少子高齢化は、日本でも大きな問題となっています。「合計出生率(韓国では合計出産率という表現のほうが一般的ですが)」を見てみると、日本は1.2人から1.3人といったところです。人口を維持するには2.1人必要だという話もあります。

一時はこの問題がまるで日本「だけ」のもののように論じられる時代もありましたが、最近はそうでもありません。世界各国で問題になっており、多くの移民を受け入れている米国でも1.5人まで下がっています。

言うまでもなく、各国は出生率対策に多くの時間と税金を使っていますが、そんな中、海外のメディアが韓国に注目するようになりました。累計で300兆ウォン以上を使っても合計出生率が2022年には0.78人まで下がっており、2023年下半期は0.7人にまで下がりました。

韓国の人口は約5000万人ですが、これだけの人口の国で、ここまで出生率が下がった例は、いままでありません。
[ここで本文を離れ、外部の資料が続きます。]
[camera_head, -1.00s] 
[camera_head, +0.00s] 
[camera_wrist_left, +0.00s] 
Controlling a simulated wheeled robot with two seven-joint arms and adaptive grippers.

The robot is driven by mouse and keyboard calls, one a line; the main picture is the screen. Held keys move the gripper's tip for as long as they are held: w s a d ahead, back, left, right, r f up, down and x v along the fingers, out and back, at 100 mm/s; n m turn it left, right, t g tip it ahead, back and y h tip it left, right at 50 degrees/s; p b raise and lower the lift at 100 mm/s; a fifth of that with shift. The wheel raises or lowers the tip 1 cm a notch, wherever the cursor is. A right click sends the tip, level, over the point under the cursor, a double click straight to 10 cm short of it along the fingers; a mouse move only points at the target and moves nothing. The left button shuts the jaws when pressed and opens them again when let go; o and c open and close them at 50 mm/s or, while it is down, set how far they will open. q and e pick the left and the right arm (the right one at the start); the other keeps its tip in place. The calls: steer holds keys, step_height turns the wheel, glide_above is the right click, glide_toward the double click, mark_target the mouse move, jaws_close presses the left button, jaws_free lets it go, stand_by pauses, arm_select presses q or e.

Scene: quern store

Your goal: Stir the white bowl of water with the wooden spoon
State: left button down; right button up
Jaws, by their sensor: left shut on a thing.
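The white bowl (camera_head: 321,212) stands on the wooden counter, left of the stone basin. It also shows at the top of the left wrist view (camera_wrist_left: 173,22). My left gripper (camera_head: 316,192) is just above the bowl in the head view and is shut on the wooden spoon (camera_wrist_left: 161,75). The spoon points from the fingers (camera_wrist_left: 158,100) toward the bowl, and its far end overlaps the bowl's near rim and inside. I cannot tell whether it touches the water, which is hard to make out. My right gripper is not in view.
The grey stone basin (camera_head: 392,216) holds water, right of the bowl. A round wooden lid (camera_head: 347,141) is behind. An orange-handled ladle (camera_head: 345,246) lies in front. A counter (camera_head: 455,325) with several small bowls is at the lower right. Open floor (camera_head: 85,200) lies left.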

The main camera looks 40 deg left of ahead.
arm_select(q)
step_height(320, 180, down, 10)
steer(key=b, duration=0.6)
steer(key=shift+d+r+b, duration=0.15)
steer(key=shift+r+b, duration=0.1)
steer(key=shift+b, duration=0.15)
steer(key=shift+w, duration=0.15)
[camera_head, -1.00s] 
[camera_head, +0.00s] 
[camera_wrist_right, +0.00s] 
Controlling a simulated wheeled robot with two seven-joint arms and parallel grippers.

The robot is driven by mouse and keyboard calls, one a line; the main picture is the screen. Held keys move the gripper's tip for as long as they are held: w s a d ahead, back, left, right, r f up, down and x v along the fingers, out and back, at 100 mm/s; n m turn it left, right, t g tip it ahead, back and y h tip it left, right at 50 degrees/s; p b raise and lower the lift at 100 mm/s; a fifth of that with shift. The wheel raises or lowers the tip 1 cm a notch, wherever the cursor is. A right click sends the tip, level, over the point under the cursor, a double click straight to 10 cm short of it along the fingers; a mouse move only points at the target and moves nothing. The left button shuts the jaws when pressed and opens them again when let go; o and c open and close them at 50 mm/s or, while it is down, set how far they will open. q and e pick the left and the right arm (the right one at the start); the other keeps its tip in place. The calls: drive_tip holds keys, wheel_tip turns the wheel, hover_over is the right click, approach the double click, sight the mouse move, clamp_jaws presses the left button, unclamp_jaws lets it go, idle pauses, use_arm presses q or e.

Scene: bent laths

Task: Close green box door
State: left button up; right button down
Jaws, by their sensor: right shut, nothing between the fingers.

一部の学者たちの間では、「合計出生率0.7人というのは、戦時など大きな混乱がないと出てこない数値だ」という声も聞こえます。

「大韓民国は完全に終わりましたね」

2023年8月、「わお、大韓民国は完全に終わりましたね」というフレーズが、ちょっとしたネットミーム(ネットでウケて、拡散していくもの)になりました。同じように自国をことさらに卑下する書き込みは、韓国のネット上に無数にあります。

ちょうど本稿を書いている頃には、アジア競技大会のサッカーの試合で韓国が日本に勝ったという理由だけで、「朝鮮人(原文ママ)どもが喜ぶのが気に入らなかった」と国旗を燃やして写真をネットに載せる人もいました(韓国の掲示板で韓国に対して、です)。

ちなみに、当時の日本チームはU-22(22歳以下)で、国家代表とは言えない戦力でした。こういう人たちは、少なくともまともな意味で「日本の味方」とは言えないでしょう。単に韓国が嫌いだから、韓国が嫌う日本を好きだとしているだけです。